▸ AVAILABLE DATA
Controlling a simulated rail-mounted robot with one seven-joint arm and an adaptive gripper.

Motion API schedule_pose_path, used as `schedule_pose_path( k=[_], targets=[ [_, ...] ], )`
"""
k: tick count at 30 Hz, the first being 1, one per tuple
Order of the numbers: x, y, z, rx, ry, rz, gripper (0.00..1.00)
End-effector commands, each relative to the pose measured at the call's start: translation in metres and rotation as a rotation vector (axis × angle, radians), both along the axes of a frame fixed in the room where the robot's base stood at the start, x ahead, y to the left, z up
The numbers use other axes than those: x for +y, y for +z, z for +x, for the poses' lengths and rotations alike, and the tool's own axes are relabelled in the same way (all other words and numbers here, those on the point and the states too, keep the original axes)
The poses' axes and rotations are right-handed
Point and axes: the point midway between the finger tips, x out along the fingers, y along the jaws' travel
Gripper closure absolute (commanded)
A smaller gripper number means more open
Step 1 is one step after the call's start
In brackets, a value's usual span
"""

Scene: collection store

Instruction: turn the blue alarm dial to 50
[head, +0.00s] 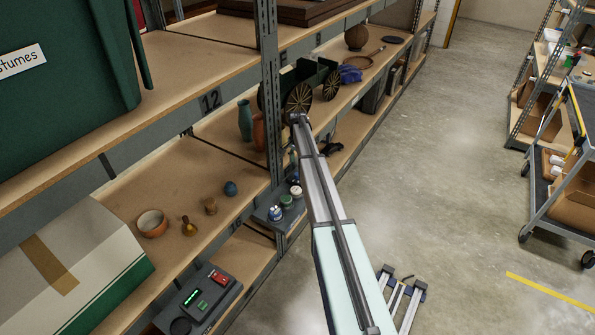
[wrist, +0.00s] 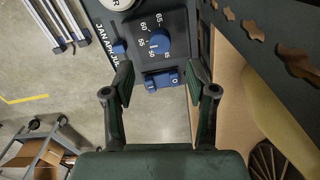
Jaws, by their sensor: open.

▸ YOUR OBJECTIVE
Return from the data every line that holds "start".

▸ ANSWER FOR THIS EXERCISE
End-effector commands, each relative to the pose measured at the call's start: translation in metres and rotation as a rotation vector (axis × angle, radians), both along the axes of a frame fixed in the room where the robot's base stood at the start, x ahead, y to the left, z up
Step 1 is one step after the call's start

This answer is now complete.